[Start Recorded information]
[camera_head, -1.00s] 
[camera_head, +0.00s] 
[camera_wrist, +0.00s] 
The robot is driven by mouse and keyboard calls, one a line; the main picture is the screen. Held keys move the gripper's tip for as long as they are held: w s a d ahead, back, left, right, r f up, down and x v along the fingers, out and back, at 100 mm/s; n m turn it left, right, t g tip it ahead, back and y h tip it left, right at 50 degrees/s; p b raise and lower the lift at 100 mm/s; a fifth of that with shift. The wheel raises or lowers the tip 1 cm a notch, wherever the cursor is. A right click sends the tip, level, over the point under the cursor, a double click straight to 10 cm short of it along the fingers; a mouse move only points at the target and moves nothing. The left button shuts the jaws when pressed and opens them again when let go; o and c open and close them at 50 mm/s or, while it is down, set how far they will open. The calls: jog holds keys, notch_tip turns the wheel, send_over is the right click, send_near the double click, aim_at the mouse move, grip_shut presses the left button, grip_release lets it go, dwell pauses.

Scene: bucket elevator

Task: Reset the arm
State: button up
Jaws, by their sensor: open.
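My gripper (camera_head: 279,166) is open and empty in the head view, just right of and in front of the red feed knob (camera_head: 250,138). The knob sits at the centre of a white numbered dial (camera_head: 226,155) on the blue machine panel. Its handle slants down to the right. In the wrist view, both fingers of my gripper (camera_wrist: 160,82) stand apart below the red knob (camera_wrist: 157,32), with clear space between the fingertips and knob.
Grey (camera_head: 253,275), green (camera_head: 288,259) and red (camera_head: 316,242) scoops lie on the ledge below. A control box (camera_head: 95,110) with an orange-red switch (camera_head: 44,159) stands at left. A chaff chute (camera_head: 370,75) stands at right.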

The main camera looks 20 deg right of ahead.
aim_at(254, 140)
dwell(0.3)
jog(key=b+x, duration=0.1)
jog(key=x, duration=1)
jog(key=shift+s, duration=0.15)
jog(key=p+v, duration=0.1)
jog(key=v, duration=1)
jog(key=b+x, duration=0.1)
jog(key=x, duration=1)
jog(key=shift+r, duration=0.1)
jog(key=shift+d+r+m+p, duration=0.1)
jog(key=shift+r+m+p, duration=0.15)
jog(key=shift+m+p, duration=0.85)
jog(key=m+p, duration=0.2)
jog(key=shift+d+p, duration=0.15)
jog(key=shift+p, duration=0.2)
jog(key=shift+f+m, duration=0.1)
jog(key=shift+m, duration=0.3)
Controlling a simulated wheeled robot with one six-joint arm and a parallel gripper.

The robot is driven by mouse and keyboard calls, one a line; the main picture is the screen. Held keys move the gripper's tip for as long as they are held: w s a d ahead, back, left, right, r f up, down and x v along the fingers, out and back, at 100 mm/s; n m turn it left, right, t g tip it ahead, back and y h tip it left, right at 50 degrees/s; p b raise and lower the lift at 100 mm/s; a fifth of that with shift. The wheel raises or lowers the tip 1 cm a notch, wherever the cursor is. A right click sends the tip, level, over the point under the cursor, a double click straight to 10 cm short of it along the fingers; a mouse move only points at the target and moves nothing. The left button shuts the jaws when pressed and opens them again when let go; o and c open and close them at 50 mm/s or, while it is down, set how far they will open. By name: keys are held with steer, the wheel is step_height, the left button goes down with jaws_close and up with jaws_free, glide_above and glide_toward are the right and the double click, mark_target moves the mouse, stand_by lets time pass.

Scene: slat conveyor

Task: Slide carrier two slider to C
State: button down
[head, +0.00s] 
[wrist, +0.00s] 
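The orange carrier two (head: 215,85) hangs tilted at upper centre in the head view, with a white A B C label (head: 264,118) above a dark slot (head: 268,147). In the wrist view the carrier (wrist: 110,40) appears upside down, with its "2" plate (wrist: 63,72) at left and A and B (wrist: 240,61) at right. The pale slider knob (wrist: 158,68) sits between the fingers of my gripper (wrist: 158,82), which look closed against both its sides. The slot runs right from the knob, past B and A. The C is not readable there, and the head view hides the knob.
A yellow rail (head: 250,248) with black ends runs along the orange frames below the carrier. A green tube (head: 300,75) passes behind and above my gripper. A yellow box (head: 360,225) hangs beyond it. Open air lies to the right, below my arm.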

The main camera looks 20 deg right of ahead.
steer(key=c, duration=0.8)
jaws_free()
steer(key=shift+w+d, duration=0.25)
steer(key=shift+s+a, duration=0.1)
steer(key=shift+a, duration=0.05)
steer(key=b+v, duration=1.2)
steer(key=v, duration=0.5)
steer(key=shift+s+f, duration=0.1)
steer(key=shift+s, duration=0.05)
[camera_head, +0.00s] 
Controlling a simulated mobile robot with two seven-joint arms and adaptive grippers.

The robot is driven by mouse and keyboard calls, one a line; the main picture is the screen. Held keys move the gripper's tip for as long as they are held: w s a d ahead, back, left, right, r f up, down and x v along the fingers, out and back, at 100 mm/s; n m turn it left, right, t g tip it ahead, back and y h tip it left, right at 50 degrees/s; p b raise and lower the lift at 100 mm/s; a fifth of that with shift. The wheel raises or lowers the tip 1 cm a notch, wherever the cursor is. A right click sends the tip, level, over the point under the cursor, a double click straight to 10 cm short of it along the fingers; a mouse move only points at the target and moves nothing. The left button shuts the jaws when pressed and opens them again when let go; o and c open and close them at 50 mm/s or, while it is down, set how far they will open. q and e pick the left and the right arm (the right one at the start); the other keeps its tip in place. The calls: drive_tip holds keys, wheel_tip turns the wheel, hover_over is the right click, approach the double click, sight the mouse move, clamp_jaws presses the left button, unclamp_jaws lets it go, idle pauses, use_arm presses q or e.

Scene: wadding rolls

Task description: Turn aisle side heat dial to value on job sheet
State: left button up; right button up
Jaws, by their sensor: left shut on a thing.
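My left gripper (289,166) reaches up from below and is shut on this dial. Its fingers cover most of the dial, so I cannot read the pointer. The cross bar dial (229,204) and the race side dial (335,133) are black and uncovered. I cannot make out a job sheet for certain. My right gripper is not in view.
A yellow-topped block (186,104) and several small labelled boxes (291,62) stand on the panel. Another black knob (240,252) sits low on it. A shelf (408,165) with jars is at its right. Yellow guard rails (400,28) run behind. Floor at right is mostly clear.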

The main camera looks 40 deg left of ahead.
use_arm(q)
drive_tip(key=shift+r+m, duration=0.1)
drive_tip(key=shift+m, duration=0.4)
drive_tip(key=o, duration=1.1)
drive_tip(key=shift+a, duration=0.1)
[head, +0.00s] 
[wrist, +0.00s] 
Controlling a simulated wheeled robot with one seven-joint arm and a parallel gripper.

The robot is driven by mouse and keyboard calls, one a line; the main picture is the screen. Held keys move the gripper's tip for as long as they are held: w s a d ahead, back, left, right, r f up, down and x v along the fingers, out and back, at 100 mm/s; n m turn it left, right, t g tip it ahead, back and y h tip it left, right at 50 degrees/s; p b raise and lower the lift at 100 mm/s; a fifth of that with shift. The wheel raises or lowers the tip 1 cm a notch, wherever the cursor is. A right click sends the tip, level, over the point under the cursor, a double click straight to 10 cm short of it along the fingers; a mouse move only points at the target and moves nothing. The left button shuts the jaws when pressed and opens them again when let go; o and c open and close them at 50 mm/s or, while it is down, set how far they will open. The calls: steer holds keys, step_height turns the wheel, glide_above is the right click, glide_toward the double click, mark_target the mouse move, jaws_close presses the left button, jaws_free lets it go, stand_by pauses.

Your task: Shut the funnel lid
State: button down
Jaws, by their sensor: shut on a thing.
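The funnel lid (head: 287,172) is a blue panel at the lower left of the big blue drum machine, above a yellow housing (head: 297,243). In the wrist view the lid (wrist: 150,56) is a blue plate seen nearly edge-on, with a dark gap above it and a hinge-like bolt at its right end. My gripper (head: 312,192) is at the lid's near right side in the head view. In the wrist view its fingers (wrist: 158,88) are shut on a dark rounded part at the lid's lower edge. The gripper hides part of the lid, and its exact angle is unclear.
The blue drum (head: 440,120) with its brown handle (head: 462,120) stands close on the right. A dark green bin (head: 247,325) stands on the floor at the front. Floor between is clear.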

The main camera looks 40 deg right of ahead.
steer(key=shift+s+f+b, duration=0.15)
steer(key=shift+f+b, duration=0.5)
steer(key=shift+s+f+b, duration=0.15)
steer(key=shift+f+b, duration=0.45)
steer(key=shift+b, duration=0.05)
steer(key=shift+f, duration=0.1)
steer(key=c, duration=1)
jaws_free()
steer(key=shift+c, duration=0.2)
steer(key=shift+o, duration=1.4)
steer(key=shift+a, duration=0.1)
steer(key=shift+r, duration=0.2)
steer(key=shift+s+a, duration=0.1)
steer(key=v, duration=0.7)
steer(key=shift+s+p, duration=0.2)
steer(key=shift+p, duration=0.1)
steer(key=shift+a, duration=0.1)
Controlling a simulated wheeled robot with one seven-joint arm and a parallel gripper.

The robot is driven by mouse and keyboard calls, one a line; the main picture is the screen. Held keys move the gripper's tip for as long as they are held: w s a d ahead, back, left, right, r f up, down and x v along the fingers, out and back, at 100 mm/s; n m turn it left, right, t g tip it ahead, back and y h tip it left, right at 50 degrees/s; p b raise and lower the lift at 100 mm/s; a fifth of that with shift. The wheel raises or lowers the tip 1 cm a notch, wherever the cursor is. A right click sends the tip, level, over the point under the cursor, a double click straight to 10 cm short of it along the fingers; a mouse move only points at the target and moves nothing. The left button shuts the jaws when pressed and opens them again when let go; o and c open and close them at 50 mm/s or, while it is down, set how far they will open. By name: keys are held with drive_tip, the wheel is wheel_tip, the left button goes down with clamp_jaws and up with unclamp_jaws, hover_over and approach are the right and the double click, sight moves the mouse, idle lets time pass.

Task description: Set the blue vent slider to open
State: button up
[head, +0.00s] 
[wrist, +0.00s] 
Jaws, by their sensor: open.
[End Recorded information]
What you will do
In this exercise, copy only the lines from the opening line of the material through the line where "[camera_wrist, +0.00s]" appears.

Solution to this task
[camera_head, -1.00s] 
[camera_head, +0.00s] 
[camera_wrist, +0.00s] 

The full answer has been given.